Mixed in with the artist profiles and artworks are cards which are unique hand-drawn artworks, signatures, error cards, and a few off-the-wall cards which don’t really fit anyplace at all in the set—all ideas that borrow respectfully from the collector culture and forced value that has overtaken most modern trading card collecting, which has placed the quest for rare and special cards over the actual content of the main set. Regardless of the places where art and consumer culture intersect, it’s still pretty awesome to score an original piece of trading card art from someone vital to “the scene” without having to go anywhere near the nauseating gallery opening parties which Juxtapoz magazine so proudly destroys their back pages with.
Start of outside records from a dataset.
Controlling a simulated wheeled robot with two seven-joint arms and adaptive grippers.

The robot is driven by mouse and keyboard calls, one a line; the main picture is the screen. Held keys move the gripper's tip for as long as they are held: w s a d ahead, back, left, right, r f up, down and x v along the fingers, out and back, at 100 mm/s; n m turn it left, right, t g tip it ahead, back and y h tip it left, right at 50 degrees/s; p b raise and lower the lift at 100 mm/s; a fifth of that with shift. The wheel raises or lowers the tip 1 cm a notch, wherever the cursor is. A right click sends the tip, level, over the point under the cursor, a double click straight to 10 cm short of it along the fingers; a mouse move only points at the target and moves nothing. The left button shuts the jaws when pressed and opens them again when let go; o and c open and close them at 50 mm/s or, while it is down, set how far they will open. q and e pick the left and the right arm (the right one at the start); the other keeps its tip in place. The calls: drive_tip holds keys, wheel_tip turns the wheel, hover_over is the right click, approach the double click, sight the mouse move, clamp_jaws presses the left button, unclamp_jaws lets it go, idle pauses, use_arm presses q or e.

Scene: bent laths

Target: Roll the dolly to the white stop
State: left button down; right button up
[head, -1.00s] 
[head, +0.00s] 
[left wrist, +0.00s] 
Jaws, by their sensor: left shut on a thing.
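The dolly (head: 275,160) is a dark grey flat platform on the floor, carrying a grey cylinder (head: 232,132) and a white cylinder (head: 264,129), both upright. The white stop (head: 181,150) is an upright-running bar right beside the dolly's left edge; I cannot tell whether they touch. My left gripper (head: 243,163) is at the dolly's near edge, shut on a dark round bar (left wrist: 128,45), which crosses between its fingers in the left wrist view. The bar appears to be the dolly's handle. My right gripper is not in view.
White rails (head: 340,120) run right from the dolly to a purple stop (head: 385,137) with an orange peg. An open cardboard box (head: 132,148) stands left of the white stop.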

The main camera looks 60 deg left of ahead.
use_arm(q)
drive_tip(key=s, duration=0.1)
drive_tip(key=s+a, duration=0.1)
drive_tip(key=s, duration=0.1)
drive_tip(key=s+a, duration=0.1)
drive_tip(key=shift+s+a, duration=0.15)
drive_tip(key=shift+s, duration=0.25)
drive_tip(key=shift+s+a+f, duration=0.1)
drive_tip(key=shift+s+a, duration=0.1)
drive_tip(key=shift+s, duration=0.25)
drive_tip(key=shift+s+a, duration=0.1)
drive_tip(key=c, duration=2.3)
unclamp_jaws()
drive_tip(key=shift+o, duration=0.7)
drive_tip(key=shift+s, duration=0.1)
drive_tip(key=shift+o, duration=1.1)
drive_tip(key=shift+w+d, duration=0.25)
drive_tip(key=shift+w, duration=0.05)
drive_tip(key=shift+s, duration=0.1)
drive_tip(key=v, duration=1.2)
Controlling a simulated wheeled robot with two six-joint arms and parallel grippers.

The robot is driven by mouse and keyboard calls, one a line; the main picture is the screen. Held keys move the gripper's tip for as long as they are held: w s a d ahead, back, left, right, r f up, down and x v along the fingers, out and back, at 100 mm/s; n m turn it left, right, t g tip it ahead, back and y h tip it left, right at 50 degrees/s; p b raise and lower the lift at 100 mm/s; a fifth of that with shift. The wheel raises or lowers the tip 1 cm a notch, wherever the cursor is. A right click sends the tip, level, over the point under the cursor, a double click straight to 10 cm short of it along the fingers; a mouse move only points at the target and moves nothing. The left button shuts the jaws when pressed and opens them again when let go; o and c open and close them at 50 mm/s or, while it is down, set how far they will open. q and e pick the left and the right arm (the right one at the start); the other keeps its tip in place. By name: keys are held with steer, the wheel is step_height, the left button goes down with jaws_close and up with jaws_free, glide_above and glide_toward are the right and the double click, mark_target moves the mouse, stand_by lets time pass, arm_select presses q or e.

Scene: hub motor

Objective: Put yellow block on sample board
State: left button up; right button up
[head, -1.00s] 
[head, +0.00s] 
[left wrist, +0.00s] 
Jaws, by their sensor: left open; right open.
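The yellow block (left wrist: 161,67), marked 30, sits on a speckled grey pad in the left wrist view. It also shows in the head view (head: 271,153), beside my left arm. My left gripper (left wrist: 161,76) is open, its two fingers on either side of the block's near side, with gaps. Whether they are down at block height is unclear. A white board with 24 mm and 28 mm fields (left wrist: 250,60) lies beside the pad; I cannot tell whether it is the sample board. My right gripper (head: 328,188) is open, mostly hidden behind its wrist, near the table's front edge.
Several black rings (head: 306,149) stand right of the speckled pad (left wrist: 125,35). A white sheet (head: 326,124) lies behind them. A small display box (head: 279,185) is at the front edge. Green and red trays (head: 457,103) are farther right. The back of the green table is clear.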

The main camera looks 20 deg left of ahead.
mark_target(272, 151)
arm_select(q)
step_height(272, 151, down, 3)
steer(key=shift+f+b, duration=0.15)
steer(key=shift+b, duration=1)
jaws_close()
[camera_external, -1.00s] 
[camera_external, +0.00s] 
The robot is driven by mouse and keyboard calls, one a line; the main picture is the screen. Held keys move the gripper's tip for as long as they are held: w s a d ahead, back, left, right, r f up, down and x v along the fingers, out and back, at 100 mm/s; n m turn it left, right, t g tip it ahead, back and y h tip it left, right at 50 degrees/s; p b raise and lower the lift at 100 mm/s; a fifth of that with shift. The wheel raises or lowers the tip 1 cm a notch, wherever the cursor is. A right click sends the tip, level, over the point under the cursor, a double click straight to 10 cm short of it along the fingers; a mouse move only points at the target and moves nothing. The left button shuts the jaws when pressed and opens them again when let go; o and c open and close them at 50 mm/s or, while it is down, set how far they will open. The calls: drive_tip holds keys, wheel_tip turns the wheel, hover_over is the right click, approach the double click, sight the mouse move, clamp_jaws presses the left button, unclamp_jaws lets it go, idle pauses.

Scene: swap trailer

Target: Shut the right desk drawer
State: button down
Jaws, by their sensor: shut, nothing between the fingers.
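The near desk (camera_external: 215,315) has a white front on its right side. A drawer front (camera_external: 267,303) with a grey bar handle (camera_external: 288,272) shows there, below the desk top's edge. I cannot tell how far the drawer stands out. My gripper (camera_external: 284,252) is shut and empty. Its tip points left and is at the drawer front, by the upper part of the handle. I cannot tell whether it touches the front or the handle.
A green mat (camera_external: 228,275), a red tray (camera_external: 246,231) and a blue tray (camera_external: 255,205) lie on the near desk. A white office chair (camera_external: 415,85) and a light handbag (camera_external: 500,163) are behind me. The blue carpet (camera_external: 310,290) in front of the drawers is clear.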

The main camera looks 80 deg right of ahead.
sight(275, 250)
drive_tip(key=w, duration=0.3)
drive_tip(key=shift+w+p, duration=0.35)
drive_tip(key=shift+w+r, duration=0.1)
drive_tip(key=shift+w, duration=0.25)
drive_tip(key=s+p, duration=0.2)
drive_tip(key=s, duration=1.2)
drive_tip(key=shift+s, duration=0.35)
I’m sure there’s a certain amount of hypocrisy in being anti-hipster while collecting expressly retro trading cards, but you also can’t argue with the inherent appeal of a trading card called “Brain Magical Vagina,” depicting a sculpture, which looks exactly like it sounds. “Lazer Blazer Skullminion” and “Skulloctopus are equally awesome.

In their own strange way, The Art Hustle cards are art objects as much as any of the art reproduced on them is, simply because of the mental spaces where art and product intersect within the lowbrow world. They’re not all winners, but the good among them is worth the investment.

Discussion
  • I was born way before 1980, and aside from the novelty in '64 of Beatles cards, I spent money (a nickel a pack) on baseball cards. Didn't know nothing about halftones, but you couldn't beat the smell of a FRESH pack of Topps cards, when the gum could bend and didn't break in two. Sure, I occasionally put a card in bike spokes, but mostly played, or kid-gambled, with the cards after school. And I won big: maybe that's why one year in the mid-60s I wound up with about 75 Horace Clarkes.